При этом само слово «дружба», очень часто проговариваемое Борхесом в связи с Сервантесом и с «Дон Кихотом», становится одним из знаков постоянного присутствия Сервантеса в бесконечности всемирного художественного пространства. Как, впрочем, и слова «сон», «книга», «автор», «герой», «жизнь», «смерть», «путь». В предпринимаемом Борхесом новом этико-эстетическом «изобретении» (инвенции) универсализма Сервантеса и его книги особую роль играют обустраиваемые Борхесом ассоциативные связи, развиваемые вместе с принципами поэтики умолчания. Мир Борхесовых недомолвок и недоговоренностей как бы заново открывает для Сервантеса и «Дон Кихота» возможность постоянного (ассоциативного, скрытого, потаенного) присутствия в какой-то сердцевине столь важной для Борхеса проблематизации и историзации смыслов творчества как художественного изобретения; среди метаморфоз письма и чтения, книги и устного слова, в дополнительностях иного и самотождественного, среди платонических и неоплатонических мотивов, среди мотивов двойничества, мотивов сна и яви89…

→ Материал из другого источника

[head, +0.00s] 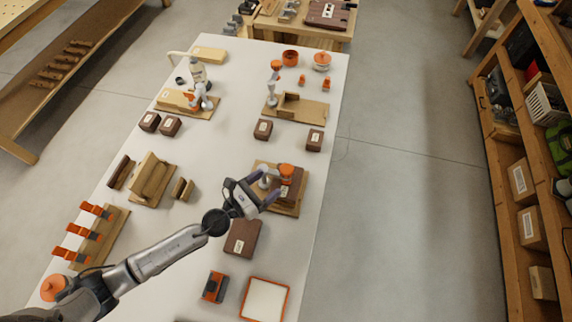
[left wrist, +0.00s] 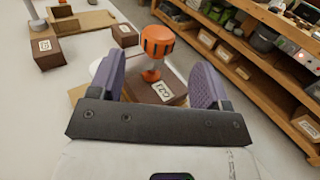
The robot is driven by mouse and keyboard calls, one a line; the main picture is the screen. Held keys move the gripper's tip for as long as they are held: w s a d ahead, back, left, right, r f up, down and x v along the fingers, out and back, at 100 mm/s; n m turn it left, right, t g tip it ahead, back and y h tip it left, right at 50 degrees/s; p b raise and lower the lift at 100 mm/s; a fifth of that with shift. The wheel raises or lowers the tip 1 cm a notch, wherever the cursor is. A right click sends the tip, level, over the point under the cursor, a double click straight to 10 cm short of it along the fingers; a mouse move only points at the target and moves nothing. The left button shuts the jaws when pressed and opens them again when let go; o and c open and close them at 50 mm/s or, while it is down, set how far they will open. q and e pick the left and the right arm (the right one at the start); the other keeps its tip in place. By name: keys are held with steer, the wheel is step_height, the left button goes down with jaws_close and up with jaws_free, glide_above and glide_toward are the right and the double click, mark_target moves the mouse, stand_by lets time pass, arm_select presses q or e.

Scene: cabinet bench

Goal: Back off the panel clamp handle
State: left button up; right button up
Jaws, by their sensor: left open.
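The clamp handle is an orange ribbed knob (left wrist: 157,41) on a pale stem in the left wrist view. It stands above a labelled brown block (left wrist: 160,92). In the head view the orange knob (head: 287,170) shows over a wooden board (head: 291,211) at the table's right side. My left gripper (head: 262,184) is open beside the clamp, with its purple fingers pointing toward it. In the left wrist view the knob is beyond and between the two fingers (left wrist: 160,76), apart from both. The lower stem is partly hidden. My right gripper is out of view.
A brown block (head: 242,238) lies below the gripper, and an orange-rimmed tray (head: 265,299) stands nearer. Another board (head: 297,108) with a clamp is farther back. Wooden shelves (head: 510,150) stand at right, across open floor. The white table (head: 225,150) has bare patches between fixtures.

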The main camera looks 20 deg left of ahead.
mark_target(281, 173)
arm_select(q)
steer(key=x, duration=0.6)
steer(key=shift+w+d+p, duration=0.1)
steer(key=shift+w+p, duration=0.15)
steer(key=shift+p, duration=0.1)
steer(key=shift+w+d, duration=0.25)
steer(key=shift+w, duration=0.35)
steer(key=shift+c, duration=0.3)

Это потаенное присутствие Сервантеса в мире литературы было в полной мере воплощено в эссе «О классиках» 1966 г., где имя Сервантеса не упоминается, но текст которого оказывается пронизанным сервантесовскими смыслами (и идеей диалогической приобщенности Борхеса к Сервантесу). В этом эссе Борхес утверждал: «Классической является та книга, которую некий народ или группа народов на протяжении долгого времени решают читать так, как если бы на ее страницах все было продуманно, неизбежно, глубоко, как космос, и допускало бесчисленные толкования. Как и можно предположить, подобные решения меняются. Для немцев и австрийцев “Фауст” – творение гениальное; для других – это одно из самых знаменитых воплощений скуки вроде второго “Рая” Мильтона или произведений Рабле. Таким книгам, как “Книга Иова”, “Божественная комедия”, “Макбет” (а для меня еще некоторые северные саги), вероятно, назначено долгое бессмертие. Однако о будущем мы ничего не знаем, кроме того что оно будет отличаться от настоящего. Всякое предпочтение вполне может оказаться суеверием» (ХЛБ: II, 153).